§ PROBLEM TO SOLVE:
Start at the first line of the material below and retype each line through the one containing "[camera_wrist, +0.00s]", exactly.

§ MATERIAL FOR THIS EXERCISE:

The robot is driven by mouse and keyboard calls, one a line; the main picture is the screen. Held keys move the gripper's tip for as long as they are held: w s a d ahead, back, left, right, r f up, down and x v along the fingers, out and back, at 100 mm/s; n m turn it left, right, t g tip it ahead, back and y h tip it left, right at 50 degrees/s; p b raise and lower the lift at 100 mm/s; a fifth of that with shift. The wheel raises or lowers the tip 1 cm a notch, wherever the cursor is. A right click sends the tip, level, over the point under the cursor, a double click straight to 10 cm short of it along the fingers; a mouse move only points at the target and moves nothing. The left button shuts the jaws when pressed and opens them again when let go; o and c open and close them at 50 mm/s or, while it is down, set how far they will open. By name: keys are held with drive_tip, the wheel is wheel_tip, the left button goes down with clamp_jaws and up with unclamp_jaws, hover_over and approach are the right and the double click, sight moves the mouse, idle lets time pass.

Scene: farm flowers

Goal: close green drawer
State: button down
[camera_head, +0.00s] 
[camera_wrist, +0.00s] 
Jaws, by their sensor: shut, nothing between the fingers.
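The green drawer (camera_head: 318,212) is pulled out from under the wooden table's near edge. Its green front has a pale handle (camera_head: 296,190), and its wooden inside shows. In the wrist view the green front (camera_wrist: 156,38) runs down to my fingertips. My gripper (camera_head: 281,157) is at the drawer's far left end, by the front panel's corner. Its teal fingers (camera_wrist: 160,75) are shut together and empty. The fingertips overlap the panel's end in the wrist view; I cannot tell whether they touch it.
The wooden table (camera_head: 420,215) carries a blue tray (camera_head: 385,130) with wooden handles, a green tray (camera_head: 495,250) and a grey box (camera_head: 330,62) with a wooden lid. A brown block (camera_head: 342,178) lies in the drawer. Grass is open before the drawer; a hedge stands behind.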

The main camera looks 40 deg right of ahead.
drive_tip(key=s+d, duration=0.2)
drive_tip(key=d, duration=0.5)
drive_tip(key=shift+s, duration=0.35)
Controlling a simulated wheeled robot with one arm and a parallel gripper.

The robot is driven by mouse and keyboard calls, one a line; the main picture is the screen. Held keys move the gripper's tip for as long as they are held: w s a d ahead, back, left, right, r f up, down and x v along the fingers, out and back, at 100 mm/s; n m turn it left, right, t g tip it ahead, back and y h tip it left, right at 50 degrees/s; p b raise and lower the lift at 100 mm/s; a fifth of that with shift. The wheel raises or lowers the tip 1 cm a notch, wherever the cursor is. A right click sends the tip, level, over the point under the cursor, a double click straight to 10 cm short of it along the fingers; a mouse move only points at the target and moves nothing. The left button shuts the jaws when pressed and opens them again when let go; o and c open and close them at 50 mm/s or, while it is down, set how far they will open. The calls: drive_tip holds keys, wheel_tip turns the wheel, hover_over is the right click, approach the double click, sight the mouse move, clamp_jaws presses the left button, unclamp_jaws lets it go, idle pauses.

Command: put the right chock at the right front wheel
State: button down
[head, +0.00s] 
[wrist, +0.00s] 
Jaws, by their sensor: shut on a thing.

§ CORRECT RESPONSE:
The robot is driven by mouse and keyboard calls, one a line; the main picture is the screen. Held keys move the gripper's tip for as long as they are held: w s a d ahead, back, left, right, r f up, down and x v along the fingers, out and back, at 100 mm/s; n m turn it left, right, t g tip it ahead, back and y h tip it left, right at 50 degrees/s; p b raise and lower the lift at 100 mm/s; a fifth of that with shift. The wheel raises or lowers the tip 1 cm a notch, wherever the cursor is. A right click sends the tip, level, over the point under the cursor, a double click straight to 10 cm short of it along the fingers; a mouse move only points at the target and moves nothing. The left button shuts the jaws when pressed and opens them again when let go; o and c open and close them at 50 mm/s or, while it is down, set how far they will open. By name: keys are held with drive_tip, the wheel is wheel_tip, the left button goes down with clamp_jaws and up with unclamp_jaws, hover_over and approach are the right and the double click, sight moves the mouse, idle lets time pass.

Scene: farm flowers

Goal: close green drawer
State: button down
[camera_head, +0.00s] 
[camera_wrist, +0.00s] 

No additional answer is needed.